_DATA BLOCK:_
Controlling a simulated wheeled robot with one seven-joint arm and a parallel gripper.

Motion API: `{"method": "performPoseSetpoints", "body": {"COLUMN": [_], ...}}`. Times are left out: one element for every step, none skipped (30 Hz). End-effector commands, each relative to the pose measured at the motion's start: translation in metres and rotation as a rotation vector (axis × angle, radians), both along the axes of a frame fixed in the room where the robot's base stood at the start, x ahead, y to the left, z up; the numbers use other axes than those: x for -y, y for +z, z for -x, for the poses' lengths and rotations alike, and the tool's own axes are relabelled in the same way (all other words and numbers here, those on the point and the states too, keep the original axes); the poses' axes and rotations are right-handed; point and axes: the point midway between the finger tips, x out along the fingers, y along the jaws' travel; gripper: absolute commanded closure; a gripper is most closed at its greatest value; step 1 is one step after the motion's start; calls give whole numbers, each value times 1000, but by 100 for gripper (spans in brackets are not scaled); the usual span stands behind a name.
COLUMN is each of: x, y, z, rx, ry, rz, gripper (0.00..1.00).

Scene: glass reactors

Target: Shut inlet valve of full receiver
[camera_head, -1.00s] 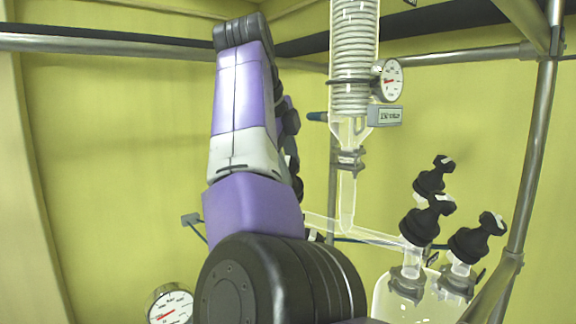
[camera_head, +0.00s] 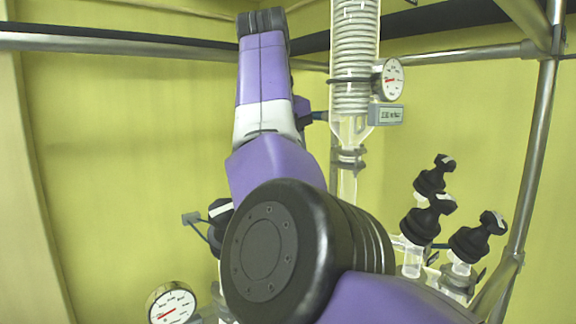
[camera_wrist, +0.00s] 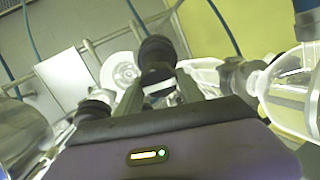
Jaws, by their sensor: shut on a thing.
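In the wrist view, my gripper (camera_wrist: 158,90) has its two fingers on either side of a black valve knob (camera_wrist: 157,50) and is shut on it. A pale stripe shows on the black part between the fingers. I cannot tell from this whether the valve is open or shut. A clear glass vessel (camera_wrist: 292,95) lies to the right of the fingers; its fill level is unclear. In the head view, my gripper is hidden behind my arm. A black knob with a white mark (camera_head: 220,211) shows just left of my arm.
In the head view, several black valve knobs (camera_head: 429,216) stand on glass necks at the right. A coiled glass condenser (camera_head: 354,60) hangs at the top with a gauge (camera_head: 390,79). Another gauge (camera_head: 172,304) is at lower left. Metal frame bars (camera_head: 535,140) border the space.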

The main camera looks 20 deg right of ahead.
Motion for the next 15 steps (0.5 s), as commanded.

_EXERCISE BRIEF:_ Repeat the material above word for word, please, apart from its images.

_RESPONSE TO THE EXERCISE:_
Controlling a simulated wheeled robot with one seven-joint arm and a parallel gripper.

Motion API: `{"method": "performPoseSetpoints", "body": {"COLUMN": [_], ...}}`. Times are left out: one element for every step, none skipped (30 Hz). End-effector commands, each relative to the pose measured at the motion's start: translation in metres and rotation as a rotation vector (axis × angle, radians), both along the axes of a frame fixed in the room where the robot's base stood at the start, x ahead, y to the left, z up; the numbers use other axes than those: x for -y, y for +z, z for -x, for the poses' lengths and rotations alike, and the tool's own axes are relabelled in the same way (all other words and numbers here, those on the point and the states too, keep the original axes); the poses' axes and rotations are right-handed; point and axes: the point midway between the finger tips, x out along the fingers, y along the jaws' travel; gripper: absolute commanded closure; a gripper is most closed at its greatest value; step 1 is one step after the motion's start; calls give whole numbers, each value times 1000, but by 100 for gripper (spans in brackets are not scaled); the usual span stands behind a name.
COLUMN is each of: x, y, z, rx, ry, rz, gripper (0.00..1.00).

Scene: glass reactors

Target: Shut inlet valve of full receiver
[camera_head, -1.00s] 
[camera_head, +0.00s] 
[camera_wrist, +0.00s] 
Jaws, by their sensor: shut on a thing.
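In the wrist view, my gripper (camera_wrist: 158,90) has its two fingers on either side of a black valve knob (camera_wrist: 157,50) and is shut on it. A pale stripe shows on the black part between the fingers. I cannot tell from this whether the valve is open or shut. A clear glass vessel (camera_wrist: 292,95) lies to the right of the fingers; its fill level is unclear. In the head view, my gripper is hidden behind my arm. A black knob with a white mark (camera_head: 220,211) shows just left of my arm.
In the head view, several black valve knobs (camera_head: 429,216) stand on glass necks at the right. A coiled glass condenser (camera_head: 354,60) hangs at the top with a gauge (camera_head: 390,79). Another gauge (camera_head: 172,304) is at lower left. Metal frame bars (camera_head: 535,140) border the space.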

The main camera looks 20 deg right of ahead.
Motion for the next 15 steps (0.5 s), as commanded.

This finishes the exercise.